You may fear that practicing smiling will be artificial. Won’t your smile look forced? But, ask yourself if that’s any different from your latest styling attempt. Styling options look forced and awkward at first. As a result, you don’t try your latest styling on the social floor. You spend time practicing it at home, in front of the mirror, and with a practice partner. Once you are comfortable, then you take it onto the social floor and keep refining that styling. Smiling works the same way. If it’s something you don’t do naturally, especially when you’re under pressure, then you need to practice it. And it will feel forced at first, which is why you practice on your own so you can perform confidently in a social situation.
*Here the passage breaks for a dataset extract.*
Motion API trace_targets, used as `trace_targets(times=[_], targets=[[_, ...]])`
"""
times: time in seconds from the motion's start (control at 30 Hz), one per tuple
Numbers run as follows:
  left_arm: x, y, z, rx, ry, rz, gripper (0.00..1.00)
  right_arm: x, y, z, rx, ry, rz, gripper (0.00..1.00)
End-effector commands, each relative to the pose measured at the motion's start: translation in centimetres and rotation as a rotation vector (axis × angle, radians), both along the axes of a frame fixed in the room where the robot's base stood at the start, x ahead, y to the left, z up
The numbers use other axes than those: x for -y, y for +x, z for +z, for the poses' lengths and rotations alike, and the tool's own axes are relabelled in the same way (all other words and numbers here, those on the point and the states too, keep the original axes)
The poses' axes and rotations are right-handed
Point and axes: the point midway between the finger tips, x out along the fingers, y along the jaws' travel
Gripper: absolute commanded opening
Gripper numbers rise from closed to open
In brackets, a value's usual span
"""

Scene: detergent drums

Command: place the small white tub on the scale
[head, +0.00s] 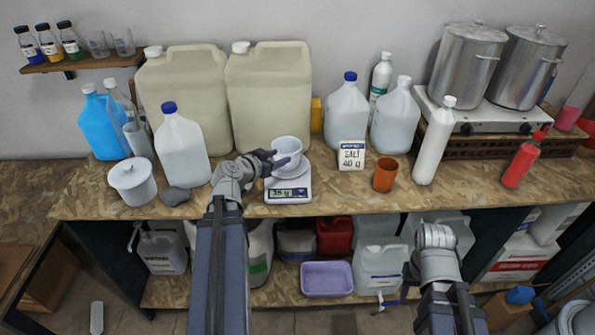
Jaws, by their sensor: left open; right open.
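The small white tub (287,149) is at the scale (288,196), upright over its pan; I cannot tell whether its base touches the pan. The scale stands near the front of the worktop with its display lit; the digits are too small to read surely. My left gripper (271,162) is open at the tub's left side, its dark fingers close to or around the tub wall. Contact is not clear. My right gripper (405,284) is open, low in front of the worktop, away from the tub and mostly hidden by its own wrist.
A salt box (351,155) and an orange cup (385,175) stand right of the scale. Large beige drums (268,95) stand behind. Front worktop right of the scale is bare.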

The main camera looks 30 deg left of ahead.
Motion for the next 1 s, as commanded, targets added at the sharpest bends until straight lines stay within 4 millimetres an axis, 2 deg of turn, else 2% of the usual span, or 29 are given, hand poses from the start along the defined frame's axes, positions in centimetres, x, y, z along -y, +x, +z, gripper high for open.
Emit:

The Drill: With a trusted practice partner, put on some music and start dancing. During this dance, focus on keeping a smile on your face. Ask your partner to prompt you if your smile fades so you can fix yourself. You’ll probably be surprised at how easily the smile can disappear when you lose your focus, so it’s important that you and your practice partner have the trust to call each other out every time your smile disappears.
After the song, switch roles so your partner practices smiling while you give feedback. Again, be consistent about speaking up whenever the smile disappears. Being strict may feel uncomfortable, but it’s the best way to make sure that you have a good smile when you leave the practice space and start dancing socially.
At first, focus on smiling consistently. Don’t worry about whether or not the smile is forced or awkward—that will improve with time. Once you can smile consistently for a full song, you can start asking your partner for feedback on whether the smile looks natural or forced, but don’t try to make the smile natural until you can remember to keep smiling. Focus on one thing at a time!